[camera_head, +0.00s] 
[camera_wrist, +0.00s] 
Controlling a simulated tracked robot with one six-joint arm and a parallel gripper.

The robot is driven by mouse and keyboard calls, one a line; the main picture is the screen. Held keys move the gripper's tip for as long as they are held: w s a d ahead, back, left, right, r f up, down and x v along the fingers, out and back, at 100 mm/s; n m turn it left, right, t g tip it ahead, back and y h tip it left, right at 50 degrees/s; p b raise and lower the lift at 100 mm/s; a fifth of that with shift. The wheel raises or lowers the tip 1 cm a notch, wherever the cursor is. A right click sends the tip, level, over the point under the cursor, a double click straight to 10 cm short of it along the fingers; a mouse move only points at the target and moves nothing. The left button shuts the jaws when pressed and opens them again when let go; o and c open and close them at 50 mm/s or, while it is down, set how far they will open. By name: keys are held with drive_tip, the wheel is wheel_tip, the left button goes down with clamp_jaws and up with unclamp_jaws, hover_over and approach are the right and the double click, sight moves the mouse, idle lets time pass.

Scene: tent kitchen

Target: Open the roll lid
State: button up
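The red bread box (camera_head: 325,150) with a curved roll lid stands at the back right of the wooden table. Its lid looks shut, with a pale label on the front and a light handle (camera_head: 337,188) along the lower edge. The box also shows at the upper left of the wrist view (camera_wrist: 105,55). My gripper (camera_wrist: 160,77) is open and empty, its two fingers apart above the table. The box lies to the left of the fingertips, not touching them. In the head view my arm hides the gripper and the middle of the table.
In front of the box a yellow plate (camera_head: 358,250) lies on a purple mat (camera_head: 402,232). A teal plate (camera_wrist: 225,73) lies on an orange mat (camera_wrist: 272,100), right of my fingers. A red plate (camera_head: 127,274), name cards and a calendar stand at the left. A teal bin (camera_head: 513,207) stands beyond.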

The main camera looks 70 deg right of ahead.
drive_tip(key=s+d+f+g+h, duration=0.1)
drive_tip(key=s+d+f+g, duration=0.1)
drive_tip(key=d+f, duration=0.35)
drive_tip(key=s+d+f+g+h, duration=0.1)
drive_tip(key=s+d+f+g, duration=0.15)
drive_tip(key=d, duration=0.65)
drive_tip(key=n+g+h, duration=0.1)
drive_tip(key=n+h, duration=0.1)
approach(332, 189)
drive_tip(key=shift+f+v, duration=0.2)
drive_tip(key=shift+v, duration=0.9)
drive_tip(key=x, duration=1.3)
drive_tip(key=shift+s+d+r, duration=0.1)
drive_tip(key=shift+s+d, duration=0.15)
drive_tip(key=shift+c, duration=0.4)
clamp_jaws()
# # # # # # #
Write out exactly the lines from the start of the material through the line with "Controlling a simulated". No other output is expected.

**Exercise answer**.
[camera_head, +0.00s] 
[camera_wrist, +0.00s] 
Controlling a simulated tracked robot with one six-joint arm and a parallel gripper.

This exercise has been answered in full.